山本義隆が吉野の娘の家庭教師だったとは驚く。
山本の著作、隔作用概念の発展史についての研究をまとめた『磁力と重力の発見』全3巻2003年。近代科学はなぜ西洋に興ったのかという『磁力と重力の発見』の問題意識は、2007年の『一六世紀文化革命』に引き継がれた。さらに続く『世界の見方の発見』(2014年)をもって、なぜ、どのように西欧近代において科学が生まれたのかを追う三部作が完結する。
とある。
目次と簡単な説明を覗いてみると、遠隔力の発見が鍵らしい。磁力は遠隔力として以前から知られていた。重力を同じような遠隔力として発見したのが西洋自然科学の発展に寄与した。しかしニュートンは錬金術のようなものに熱中しているし、歴史の経過を見ても、エーテル説とか、またスコラ哲学とか、混迷の時代が長かったようだ。科学史をたどることは非科学の歴史をたどることのようだ。

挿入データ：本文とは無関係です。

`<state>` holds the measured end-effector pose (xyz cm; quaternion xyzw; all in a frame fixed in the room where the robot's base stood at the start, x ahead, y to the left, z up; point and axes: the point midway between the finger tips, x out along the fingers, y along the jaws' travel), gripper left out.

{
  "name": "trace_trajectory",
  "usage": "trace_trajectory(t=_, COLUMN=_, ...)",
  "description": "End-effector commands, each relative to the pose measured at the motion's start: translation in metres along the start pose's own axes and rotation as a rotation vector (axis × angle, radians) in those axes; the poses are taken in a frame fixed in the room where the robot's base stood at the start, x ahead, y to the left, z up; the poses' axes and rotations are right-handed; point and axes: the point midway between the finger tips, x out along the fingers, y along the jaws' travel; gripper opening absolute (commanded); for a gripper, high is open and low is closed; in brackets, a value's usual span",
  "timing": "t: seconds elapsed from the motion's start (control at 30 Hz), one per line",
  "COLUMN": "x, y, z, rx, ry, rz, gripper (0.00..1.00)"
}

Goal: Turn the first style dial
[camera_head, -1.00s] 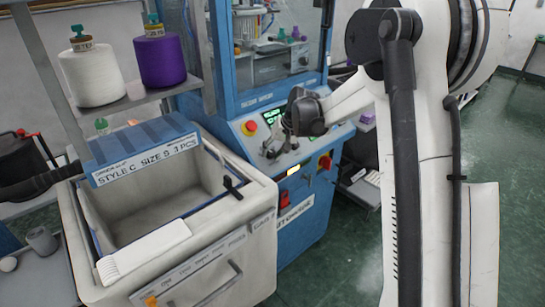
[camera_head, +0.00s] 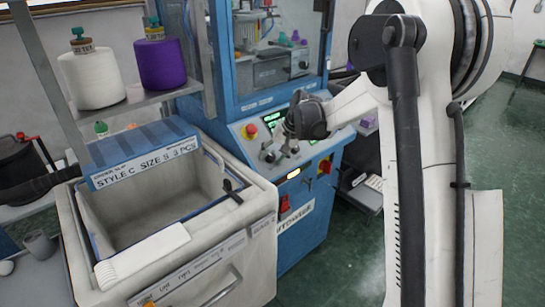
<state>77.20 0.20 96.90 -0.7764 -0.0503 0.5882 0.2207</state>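The blue knitting machine's sloping control panel (camera_head: 322,146) faces me, with a lit green display (camera_head: 272,117) and a red button on a yellow base (camera_head: 250,131). A red and yellow switch (camera_head: 326,164) sits at the panel's right.
A pale bin (camera_head: 250,196) stands left of the machine, with a blue sign (camera_head: 143,165) reading "STYLE C SIZE S 3 PCS". White (camera_head: 93,80) and purple (camera_head: 160,63) yarn cones stand on a shelf (camera_head: 130,101).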

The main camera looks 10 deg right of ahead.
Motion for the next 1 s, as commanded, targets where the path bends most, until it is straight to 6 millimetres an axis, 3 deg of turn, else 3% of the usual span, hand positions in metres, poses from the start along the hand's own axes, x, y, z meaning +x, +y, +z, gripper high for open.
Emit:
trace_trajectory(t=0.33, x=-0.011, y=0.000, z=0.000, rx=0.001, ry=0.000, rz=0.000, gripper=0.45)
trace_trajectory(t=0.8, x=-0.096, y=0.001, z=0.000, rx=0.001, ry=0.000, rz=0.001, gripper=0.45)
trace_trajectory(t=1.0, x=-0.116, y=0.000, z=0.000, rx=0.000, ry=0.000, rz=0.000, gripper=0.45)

しかしここでも、なぜ中国ではなく西洋で、科学が発生したのかの問題はある。ニュートンがいなくてもライプニッツがいたし、気は熟していたのだろう。
前段階として、ペルシャなどでの発展過程がまずあっただろう。そしてそれは西洋にも中国にも伝わっていただろう。だから中国と西洋である程度似たような状況だったのではないかと思われるが、どうだろうか。
なぜ西欧近代において科学が発生したのか。これについては、科学に類似した疑似科学、呪術的なもの、錬金術的なもの、それらがたくさん並び立つ状況だったのではないか。その中から、実験によって、誰でも、どこでも、再現可能な知識として生き残ったのではないだろうか。
しかしそれなら中国でも起こってもよさそうな気もする。それが謎だ。